I do have to remember even in the times of hardship, when my daughter is more worried about her friends or being late than listening to my words that it is just that.. circumstances. So many times it is the timing and I have to be sensitive to that.. she is growing up.. she has a mind and obligations and she is becoming a lady. I am thankful for how the Lord is working and continue to pray for His hand in her life! I want so bad to establish the right timing and all this before she does become a full teenager.. while I can reach out to her still.. spend time with her.. talk with her.. I pray that the communication will never diminish, even if it isn't always as deep as I would like! I pray for love and respect in this home, for all of us, in Jesus name!

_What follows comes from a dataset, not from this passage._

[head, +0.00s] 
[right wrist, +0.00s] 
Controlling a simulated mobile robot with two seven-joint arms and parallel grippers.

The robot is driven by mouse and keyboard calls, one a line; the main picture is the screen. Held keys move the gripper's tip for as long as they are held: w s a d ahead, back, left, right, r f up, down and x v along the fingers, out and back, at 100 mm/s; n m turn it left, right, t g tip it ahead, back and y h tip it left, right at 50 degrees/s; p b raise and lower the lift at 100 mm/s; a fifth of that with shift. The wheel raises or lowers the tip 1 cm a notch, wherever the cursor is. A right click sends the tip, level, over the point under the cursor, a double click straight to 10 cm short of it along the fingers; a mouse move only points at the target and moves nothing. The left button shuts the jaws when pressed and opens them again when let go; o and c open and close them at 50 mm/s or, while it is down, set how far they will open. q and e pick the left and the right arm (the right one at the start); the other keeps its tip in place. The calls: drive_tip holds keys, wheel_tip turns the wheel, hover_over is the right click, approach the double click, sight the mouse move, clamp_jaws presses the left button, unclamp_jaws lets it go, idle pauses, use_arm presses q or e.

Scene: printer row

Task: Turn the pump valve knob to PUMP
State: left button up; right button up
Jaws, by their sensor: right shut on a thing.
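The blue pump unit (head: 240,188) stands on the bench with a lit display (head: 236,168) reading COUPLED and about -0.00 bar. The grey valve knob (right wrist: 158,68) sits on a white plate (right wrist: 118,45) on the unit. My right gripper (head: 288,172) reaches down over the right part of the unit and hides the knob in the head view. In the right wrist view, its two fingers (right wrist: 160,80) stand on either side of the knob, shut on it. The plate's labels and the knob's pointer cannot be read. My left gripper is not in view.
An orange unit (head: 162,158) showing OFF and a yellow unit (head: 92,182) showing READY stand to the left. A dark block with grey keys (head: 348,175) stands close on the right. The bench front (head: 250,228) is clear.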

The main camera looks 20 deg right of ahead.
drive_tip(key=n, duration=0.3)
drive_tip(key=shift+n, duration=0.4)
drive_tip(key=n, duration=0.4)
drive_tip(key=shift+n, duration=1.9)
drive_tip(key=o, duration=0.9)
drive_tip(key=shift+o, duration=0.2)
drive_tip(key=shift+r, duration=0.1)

So this is my prayer today Lord - Let me be a light to my child, an example of how to STAY calm and NOT blow up in anger. To be an example and help her learn to be quick to listen, slow to speak and SLOW to become anger for man's wrath does not bring the righteous life YOU desire! Lord fill my daughter with your Holy spirit, with wisdom and knowledge of who you are and let her so desire to know you and seek you every day. Work in all the selfishness in her heart, as well as my own. I surrender my life and my parenting to you once again, daily I ask that you would take my life, change me for your Glory and pour out your spirit in this family and home. I love you Lord and know that I can do all things through you bc you strengthen me. You are my King and I pray that you would teach me and help me to grow in you to be all that you have me to be as a person, wife, mom, sister, and friend. Thank you Lord for loving me even through the tough times and please prepare my heart, attitude and mind for the future, esp. in my parenting and in my marriage. Let me always shine forth your love, and be quick to turn to you! I love you Abba Father!